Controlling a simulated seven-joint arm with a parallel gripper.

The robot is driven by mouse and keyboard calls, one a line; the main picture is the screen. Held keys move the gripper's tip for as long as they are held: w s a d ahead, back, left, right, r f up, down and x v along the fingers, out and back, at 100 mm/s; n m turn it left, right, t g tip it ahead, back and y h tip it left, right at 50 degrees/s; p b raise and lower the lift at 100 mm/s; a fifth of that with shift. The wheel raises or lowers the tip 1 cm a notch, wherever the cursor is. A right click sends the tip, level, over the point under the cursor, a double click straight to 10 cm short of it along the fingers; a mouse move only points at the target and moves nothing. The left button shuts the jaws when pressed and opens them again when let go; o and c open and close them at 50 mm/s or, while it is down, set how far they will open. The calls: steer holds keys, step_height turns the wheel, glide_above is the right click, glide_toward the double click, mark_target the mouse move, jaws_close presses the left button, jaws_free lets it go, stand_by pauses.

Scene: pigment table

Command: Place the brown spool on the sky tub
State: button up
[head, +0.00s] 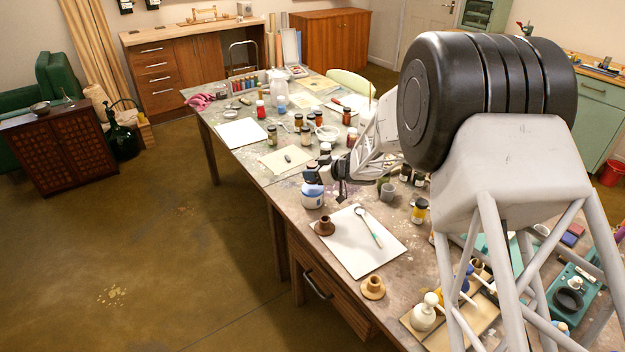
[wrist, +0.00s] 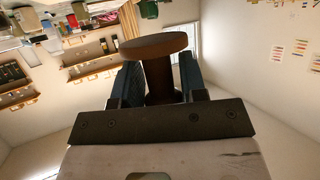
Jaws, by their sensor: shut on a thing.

——————————

> _TO BE DONE_
Using the data above, write out every line exactly, leaving the images behind.

> _ANSWER TO THIS EXERCISE_
Controlling a simulated seven-joint arm with a parallel gripper.

The robot is driven by mouse and keyboard calls, one a line; the main picture is the screen. Held keys move the gripper's tip for as long as they are held: w s a d ahead, back, left, right, r f up, down and x v along the fingers, out and back, at 100 mm/s; n m turn it left, right, t g tip it ahead, back and y h tip it left, right at 50 degrees/s; p b raise and lower the lift at 100 mm/s; a fifth of that with shift. The wheel raises or lowers the tip 1 cm a notch, wherever the cursor is. A right click sends the tip, level, over the point under the cursor, a double click straight to 10 cm short of it along the fingers; a mouse move only points at the target and moves nothing. The left button shuts the jaws when pressed and opens them again when let go; o and c open and close them at 50 mm/s or, while it is down, set how far they will open. The calls: steer holds keys, step_height turns the wheel, glide_above is the right click, glide_toward the double click, mark_target the mouse move, jaws_close presses the left button, jaws_free lets it go, stand_by pauses.

Scene: pigment table

Command: Place the brown spool on the sky tub
State: button up
[head, +0.00s] 
[wrist, +0.00s] 
Jaws, by their sensor: shut on a thing.

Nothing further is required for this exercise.